>>>>>

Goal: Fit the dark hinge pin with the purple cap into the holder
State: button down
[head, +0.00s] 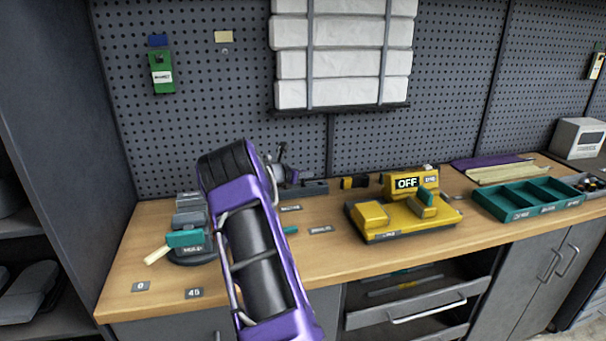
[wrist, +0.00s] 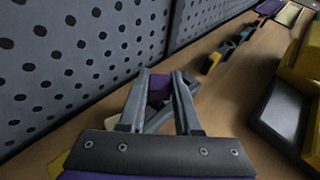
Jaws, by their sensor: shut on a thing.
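My gripper (wrist: 160,78) is shut on the purple cap (wrist: 158,88) of the hinge pin, which shows between its two grey fingers in the wrist view. The pin's dark shaft is hidden below the cap. In the head view my purple and black arm covers most of the gripper, and the pin cannot be made out. I cannot tell for sure which thing is the holder. A grey fixture with a teal block (head: 185,238) and a pale handle stands at the left of the bench, partly behind my arm.
A yellow machine (head: 385,222) with an OFF sign (head: 406,183) stands mid-bench. A teal divided tray (head: 528,199) lies to the right. The pegboard (head: 440,110) rises close behind the bench. Small label plates (head: 194,293) lie at the front left. A drawer (head: 420,300) below stands open.

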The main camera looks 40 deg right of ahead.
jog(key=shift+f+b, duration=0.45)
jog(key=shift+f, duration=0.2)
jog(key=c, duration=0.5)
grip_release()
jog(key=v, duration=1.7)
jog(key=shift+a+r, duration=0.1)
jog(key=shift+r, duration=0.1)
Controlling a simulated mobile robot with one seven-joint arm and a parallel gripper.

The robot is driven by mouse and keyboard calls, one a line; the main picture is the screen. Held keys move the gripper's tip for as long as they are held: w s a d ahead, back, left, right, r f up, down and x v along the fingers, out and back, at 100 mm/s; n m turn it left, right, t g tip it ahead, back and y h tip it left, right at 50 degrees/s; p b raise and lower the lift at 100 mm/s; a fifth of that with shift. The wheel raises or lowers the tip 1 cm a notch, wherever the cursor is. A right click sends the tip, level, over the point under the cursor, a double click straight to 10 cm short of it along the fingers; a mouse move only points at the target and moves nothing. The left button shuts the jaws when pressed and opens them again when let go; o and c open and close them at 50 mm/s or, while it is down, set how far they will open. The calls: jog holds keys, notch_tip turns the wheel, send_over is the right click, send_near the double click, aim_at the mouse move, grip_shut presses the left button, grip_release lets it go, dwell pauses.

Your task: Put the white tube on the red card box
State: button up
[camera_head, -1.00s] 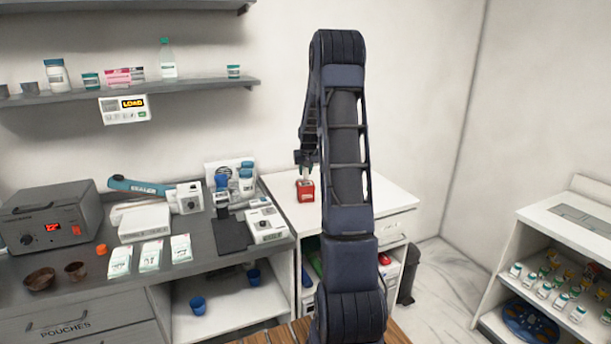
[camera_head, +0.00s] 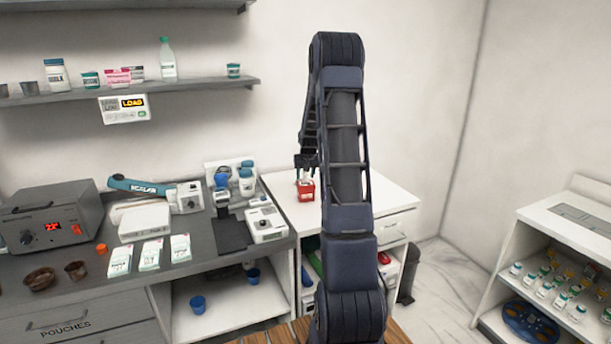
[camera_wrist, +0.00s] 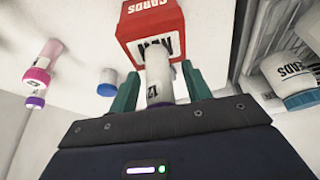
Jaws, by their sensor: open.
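The red card box (camera_head: 306,191) stands on the white cabinet top, left of my arm in the head view. In the wrist view the red card box (camera_wrist: 151,35) is at the top centre, with white lettering. My gripper (camera_wrist: 155,88) is open, a finger on each side of the tube. In the head view my gripper (camera_head: 305,162) is just above the box. The tube is too small there to make out clearly.
The white cabinet top (camera_head: 375,195) is mostly clear around the box. The grey counter (camera_head: 205,240) to the left holds a white device (camera_head: 265,224), a dark pad and blue-capped bottles. A wall shelf (camera_head: 200,86) is above. A white rack (camera_head: 560,240) with vials stands right.

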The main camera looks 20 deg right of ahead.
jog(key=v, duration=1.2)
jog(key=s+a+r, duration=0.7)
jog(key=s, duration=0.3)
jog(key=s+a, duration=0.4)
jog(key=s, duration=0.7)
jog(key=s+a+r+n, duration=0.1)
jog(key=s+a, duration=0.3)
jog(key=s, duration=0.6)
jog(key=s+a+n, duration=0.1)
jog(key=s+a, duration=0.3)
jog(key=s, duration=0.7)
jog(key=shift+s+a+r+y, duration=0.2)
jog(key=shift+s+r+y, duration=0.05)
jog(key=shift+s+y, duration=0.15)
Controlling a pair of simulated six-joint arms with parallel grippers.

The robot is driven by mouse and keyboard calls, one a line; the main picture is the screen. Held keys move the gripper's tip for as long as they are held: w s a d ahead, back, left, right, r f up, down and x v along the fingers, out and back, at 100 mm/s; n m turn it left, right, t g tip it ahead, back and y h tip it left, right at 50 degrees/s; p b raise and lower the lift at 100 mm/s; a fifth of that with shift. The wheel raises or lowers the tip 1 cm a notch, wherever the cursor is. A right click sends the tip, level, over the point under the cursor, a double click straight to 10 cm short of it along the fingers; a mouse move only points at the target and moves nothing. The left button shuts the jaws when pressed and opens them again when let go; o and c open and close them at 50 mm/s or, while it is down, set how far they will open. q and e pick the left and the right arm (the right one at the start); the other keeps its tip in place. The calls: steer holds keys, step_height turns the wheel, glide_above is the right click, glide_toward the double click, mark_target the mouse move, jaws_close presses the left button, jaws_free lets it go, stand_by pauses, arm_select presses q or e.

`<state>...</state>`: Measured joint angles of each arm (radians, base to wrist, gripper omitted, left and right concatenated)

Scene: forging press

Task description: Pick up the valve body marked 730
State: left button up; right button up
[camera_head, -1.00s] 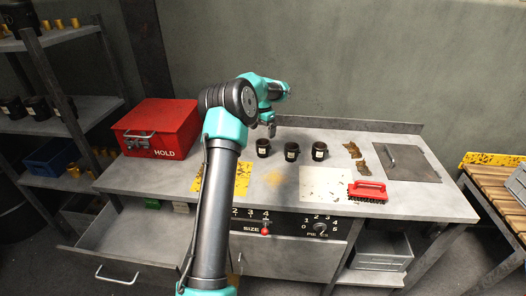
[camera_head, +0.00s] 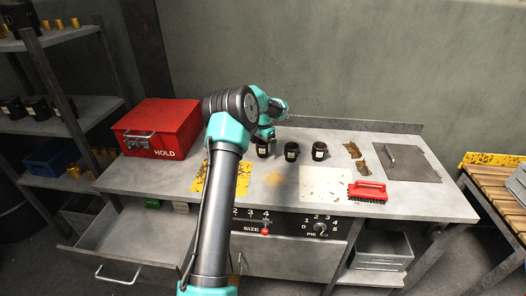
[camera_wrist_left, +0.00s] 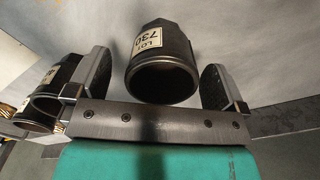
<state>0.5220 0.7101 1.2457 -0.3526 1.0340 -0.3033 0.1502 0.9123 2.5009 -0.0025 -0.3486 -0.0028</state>
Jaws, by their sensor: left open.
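The valve body marked 730 (camera_wrist_left: 160,65) is a dark cylinder with a pale "LOT 730" label and an open round mouth. In the left wrist view it sits between the two spread fingers of my left gripper (camera_wrist_left: 158,85), with gaps on both sides. In the head view it appears to be the leftmost of three dark bodies (camera_head: 263,149) on the bench, partly covered by my left gripper (camera_head: 266,133). The middle body (camera_head: 292,152) and the right body (camera_head: 319,151) stand beside it in a row. My right gripper is out of view.
A red HOLD box (camera_head: 160,128) stands left on the bench (camera_head: 420,205). A red brush (camera_head: 367,191), brown scraps (camera_head: 364,166) and a grey plate (camera_head: 405,163) lie right. Another dark body (camera_wrist_left: 55,80) is close outside one finger. A drawer (camera_head: 120,235) hangs open below.

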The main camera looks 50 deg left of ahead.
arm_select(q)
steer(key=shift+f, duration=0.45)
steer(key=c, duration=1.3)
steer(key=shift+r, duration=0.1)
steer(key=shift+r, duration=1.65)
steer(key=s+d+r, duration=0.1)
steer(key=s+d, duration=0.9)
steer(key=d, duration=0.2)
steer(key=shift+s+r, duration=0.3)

<<<<<

=== Aim ===
Count the lines above that contain the word "parallel". Give only the number.

=== In response ===
2